Curiously, however, neither dynamic has flowed through into Asian or European trading, and while Japan's Nikkei 225 and the broader MSCI ex-Japan index were both marked lower, stocks in Frankfurt and London posted modest gains, suggesting yesterday's volatility hasn't yet translated into a broader global sell-off, or that investors are hoping to solidify positions ahead of tomorrow's U.S. Thanksgiving holiday and Black Friday shopping that typically saps global market liquidity.

U.S. equity futures, as well, are showing some early market resilience, with contracts tied to the Dow indicating a 155-point gain for the 30-stock average, a move that would pull back about a fifth of yesterday's 2.2% decline.
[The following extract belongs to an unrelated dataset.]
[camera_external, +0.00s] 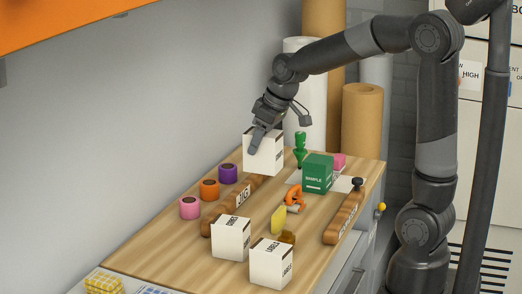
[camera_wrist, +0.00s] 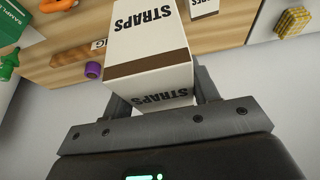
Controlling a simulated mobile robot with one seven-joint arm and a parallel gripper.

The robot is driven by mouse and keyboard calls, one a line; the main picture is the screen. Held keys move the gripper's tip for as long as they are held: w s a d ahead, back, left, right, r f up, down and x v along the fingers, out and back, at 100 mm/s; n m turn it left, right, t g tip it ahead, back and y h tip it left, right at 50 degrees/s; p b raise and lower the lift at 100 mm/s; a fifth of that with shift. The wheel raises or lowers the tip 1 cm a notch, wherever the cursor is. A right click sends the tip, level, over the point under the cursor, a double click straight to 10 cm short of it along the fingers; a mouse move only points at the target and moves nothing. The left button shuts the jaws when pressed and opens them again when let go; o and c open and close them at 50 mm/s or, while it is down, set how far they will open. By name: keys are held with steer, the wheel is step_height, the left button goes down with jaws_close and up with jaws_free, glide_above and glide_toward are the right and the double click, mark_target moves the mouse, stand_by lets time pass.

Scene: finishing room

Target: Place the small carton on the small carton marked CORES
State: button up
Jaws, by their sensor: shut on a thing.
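My gripper (camera_external: 266,138) is shut on a white small carton (camera_external: 264,156) with a brown band, near the back of the wooden bench. In the wrist view the held carton (camera_wrist: 150,45) reads STRAPS and sits between the fingers (camera_wrist: 160,95). Whether it touches anything below is unclear. Two similar white cartons stand at the bench front: a left one (camera_external: 231,238) and a right one (camera_external: 271,264). Their dark lettering is too small to read surely, so I cannot tell which is marked CORES. One white carton (camera_wrist: 204,7) shows at the wrist view's top edge.
Pink (camera_external: 190,208), orange (camera_external: 209,189) and purple (camera_external: 228,173) rolls line the bench's left side. A green SAMPLE box (camera_external: 318,173), green stamp (camera_external: 300,148), orange tool (camera_external: 293,197), yellow piece (camera_external: 278,219) and wooden bar (camera_external: 344,218) lie to the right.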

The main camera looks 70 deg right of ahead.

Futures tied to the S&P 500 are also looking stronger, and suggest a 20 point gain for the broader benchmark, while those linked to the tech-focused Nasdaq  indicate a solid 80-point gain at the start of trading in New York.

Foot Locker Inc. (FL) shares surged in pre-market trading Wednesday after the athletic apparel retailer posted stronger-than-expected third quarter earnings after the closing bell Tuesday that defied the sector's disappointing session ahead of this season's Black Friday shopping event.

Foot Locker shares were marked 15.32% higher in pre-market trading Wednesday, indicating an opening bell price of $53.15 each, the highest since late June and a move would swing the stock into positive territory for the year and value the New York, N.Y.-based retailer at just over $6.1 billion.

Deere & Co. (DE) posted weaker-than-expected earnings for its fiscal fourth quarter Wednesday and indicated that global sales growth would slow next year amid trade and geopolitical tensions.

Deere & Co. shares were marked 4.7% lower in pre-market trading, indicating an opening bell price of $132,00 each, a move that would extend the stock's year-to-date decline past 16% and value the Moline, Ill.-based industrial group at just under $44 billion.

That said, the twin concerns that are driving the current bearish sentiment -- faster rate hikes from the U.S. Federal Reserve and escalating trade tensions between Washington and Beijing -- haven't changed in any meaningful way over the course of the week, suggesting investors will need to adjust to higher levels of headline volatility as we head into December.

The CME Group's FedWatch tool, which assigns probabilities to future rate hikes, suggests a 72% chance of a December hike, a figure that has held steady throughout this week's market turmoil, which benchmark 10-year U.S. Treasury bond yields have traded within a range of 3.05% to 3.07% for most of the past three days.

Europe's two major risk events, as well, are also simmering under the surface, with U.K. Prime Minister Theresa May heading to a weekend summit during which she will try and sell her patchwork Brexit plan to EU leaders and Italy's budget standoff with Brussels possibly heading towards penalties for Rome for breaching the bloc's rules on excessive deficits.

Away from equities, the firmer equity market sentiment has trimmed some of the recent gains for the U.S. dollar, with the dollar index slipping 0.17% to 96.67 in early European trading.

Oil's Wednesday rebound was also linked to the weaker greenback, but was also down to investors snapping up cheap crude contracts after yesterday's wipeout and data from the American Petroleum Institute that showed domestic stockpiles fell by 1.5 million barrels last week.

Brent crude contracts for January delivery, the global benchmark, were seen $1.08 higher from their Tuesday close in New York and changing hands at $63.57 per barrel while WTI contracts for December, which are more tightly liked to U.S gas prices, were marked 92 cents higher at $54.35 per barrel.